# Start of SOURCE DATA

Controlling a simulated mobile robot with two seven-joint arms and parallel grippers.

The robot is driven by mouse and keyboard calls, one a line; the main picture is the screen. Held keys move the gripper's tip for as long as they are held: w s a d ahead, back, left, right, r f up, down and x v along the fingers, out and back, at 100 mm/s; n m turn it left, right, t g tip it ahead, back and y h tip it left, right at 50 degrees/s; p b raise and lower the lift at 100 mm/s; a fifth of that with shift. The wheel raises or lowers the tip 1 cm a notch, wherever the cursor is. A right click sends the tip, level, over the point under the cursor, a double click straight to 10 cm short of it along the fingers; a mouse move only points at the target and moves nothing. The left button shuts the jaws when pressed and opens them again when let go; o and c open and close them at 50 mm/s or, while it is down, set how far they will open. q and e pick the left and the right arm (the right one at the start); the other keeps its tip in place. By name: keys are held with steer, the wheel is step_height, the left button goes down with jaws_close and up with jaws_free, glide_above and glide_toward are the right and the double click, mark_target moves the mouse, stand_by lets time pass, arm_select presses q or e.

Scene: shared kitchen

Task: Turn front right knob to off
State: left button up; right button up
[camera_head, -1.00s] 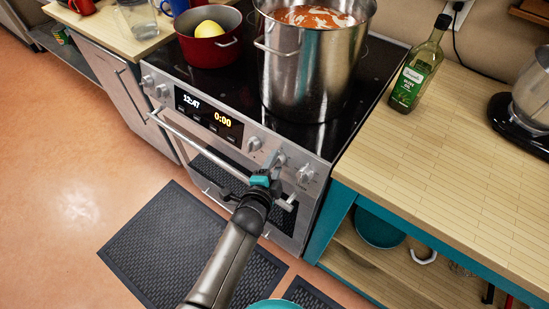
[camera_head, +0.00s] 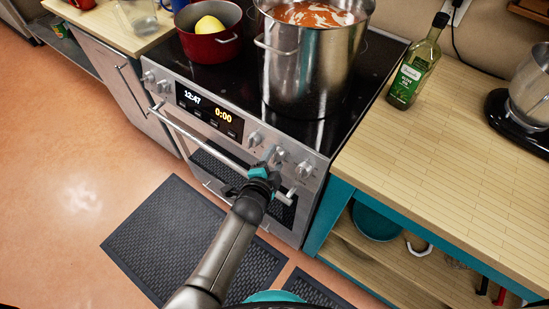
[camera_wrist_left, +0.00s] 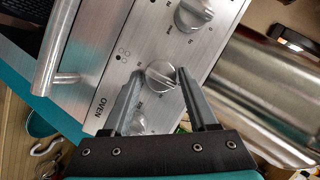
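Three round metal knobs sit at the right end of the stove's front panel. The middle one (camera_head: 278,154) has a small burner-circle mark beside it and shows again in the left wrist view (camera_wrist_left: 160,76). My left gripper (camera_head: 273,156) is at this knob, its open fingers (camera_wrist_left: 160,71) on either side of it. I cannot tell whether they touch it. The left knob of the three (camera_wrist_left: 193,14) is clear of the fingers. The rightmost knob (camera_head: 304,170) is partly visible low between the fingers in the wrist view, near the OVEN label. My right gripper is not in view.
The oven handle (camera_head: 205,143) runs below the panel, near my left gripper. A large steel pot (camera_head: 305,75) of red soup and a red pot (camera_head: 213,43) stand on the cooktop. A green oil bottle (camera_head: 414,70) stands on the wooden counter (camera_head: 440,140) at right.

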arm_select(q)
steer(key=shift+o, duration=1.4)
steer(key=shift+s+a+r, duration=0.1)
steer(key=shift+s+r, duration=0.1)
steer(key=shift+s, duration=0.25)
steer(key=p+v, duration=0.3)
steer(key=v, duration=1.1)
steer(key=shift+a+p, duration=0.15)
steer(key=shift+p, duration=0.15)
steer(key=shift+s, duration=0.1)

# End of SOURCE DATA

(WHAT IS BEING ASKED) Emit the lines of the data above from the one containing "[camera_head, -1.00s]" through its final line, both endpoints included. Pictures do not belong in the output.

(EXERCISE SOLUTION)
[camera_head, -1.00s] 
[camera_head, +0.00s] 
[camera_wrist_left, +0.00s] 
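Three round metal knobs sit at the right end of the stove's front panel. The middle one (camera_head: 278,154) has a small burner-circle mark beside it and shows again in the left wrist view (camera_wrist_left: 160,76). My left gripper (camera_head: 273,156) is at this knob, its open fingers (camera_wrist_left: 160,71) on either side of it. I cannot tell whether they touch it. The left knob of the three (camera_wrist_left: 193,14) is clear of the fingers. The rightmost knob (camera_head: 304,170) is partly visible low between the fingers in the wrist view, near the OVEN label. My right gripper is not in view.
The oven handle (camera_head: 205,143) runs below the panel, near my left gripper. A large steel pot (camera_head: 305,75) of red soup and a red pot (camera_head: 213,43) stand on the cooktop. A green oil bottle (camera_head: 414,70) stands on the wooden counter (camera_head: 440,140) at right.

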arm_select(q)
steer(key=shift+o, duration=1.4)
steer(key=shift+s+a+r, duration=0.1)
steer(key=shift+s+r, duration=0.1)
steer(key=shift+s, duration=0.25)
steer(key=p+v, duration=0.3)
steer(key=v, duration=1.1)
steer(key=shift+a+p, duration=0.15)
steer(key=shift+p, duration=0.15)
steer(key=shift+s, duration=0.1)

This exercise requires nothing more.